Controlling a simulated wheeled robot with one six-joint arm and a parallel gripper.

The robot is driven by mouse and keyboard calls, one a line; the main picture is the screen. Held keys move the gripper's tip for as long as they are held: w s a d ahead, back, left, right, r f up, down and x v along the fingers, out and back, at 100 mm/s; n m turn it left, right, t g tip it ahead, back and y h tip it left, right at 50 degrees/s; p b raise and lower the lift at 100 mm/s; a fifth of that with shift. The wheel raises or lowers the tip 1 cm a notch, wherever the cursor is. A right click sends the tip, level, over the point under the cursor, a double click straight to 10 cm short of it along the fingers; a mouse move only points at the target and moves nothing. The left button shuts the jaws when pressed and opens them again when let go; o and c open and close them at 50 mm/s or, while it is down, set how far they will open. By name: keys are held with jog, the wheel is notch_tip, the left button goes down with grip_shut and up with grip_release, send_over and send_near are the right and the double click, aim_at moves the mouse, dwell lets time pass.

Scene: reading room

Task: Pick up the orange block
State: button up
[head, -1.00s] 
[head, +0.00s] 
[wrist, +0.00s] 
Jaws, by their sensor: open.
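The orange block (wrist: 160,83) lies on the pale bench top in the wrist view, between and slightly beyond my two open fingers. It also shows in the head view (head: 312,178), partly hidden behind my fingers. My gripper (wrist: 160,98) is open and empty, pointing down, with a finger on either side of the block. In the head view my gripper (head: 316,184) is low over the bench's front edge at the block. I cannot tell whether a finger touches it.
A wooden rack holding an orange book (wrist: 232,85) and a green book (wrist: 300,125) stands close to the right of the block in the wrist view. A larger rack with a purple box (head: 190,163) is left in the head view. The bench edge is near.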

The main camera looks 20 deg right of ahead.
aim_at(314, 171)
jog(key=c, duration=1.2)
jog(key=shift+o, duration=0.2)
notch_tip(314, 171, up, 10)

════

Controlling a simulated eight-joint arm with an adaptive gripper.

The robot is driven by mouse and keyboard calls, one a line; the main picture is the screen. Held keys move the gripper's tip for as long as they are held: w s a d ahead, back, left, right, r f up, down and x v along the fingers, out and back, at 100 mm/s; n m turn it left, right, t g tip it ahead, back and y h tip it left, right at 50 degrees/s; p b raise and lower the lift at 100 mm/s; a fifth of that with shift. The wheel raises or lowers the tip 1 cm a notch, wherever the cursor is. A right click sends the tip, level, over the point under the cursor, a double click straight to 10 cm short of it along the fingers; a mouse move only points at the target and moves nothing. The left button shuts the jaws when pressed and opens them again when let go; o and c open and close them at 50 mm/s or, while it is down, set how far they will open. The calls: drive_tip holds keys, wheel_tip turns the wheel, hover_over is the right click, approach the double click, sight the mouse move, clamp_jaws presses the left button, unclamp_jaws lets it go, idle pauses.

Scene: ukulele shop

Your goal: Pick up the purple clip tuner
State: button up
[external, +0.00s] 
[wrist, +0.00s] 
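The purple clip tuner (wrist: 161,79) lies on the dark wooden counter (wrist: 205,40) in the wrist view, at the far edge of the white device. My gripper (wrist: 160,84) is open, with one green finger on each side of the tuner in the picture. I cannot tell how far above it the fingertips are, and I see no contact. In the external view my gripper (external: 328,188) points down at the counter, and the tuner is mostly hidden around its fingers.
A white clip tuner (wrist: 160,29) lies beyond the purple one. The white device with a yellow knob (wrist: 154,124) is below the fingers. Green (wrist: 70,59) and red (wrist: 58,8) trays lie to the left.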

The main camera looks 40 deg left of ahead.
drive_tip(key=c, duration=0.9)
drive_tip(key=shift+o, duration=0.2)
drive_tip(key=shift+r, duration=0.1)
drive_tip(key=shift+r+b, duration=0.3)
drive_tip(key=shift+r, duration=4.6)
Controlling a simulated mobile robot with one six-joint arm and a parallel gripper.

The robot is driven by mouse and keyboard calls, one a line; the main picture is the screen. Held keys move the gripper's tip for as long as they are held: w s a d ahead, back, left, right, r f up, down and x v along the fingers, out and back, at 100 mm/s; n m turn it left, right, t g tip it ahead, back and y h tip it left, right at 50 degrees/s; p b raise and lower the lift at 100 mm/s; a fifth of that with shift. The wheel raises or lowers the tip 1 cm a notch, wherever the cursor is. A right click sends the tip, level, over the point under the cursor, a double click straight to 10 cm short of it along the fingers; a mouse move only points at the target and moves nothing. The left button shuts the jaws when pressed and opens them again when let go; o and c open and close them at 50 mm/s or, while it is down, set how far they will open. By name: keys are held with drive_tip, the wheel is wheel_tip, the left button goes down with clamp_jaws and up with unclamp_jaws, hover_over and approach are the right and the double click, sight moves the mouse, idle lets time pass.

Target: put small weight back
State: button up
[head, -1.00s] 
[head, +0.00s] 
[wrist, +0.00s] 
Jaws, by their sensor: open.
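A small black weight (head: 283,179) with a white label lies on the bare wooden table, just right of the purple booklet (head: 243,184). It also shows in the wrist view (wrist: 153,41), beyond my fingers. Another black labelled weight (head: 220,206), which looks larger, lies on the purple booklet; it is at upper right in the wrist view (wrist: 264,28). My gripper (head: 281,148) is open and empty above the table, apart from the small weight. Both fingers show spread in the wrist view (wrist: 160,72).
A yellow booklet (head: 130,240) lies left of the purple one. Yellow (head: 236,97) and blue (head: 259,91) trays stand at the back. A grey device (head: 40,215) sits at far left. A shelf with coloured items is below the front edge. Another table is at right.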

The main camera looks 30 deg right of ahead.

════

WHAT TO WORK ON – Scan the listing above and identify each line holding the string "Pick"; copy every such line.

ANSWER –
Task: Pick up the orange block
Your goal: Pick up the purple clip tuner

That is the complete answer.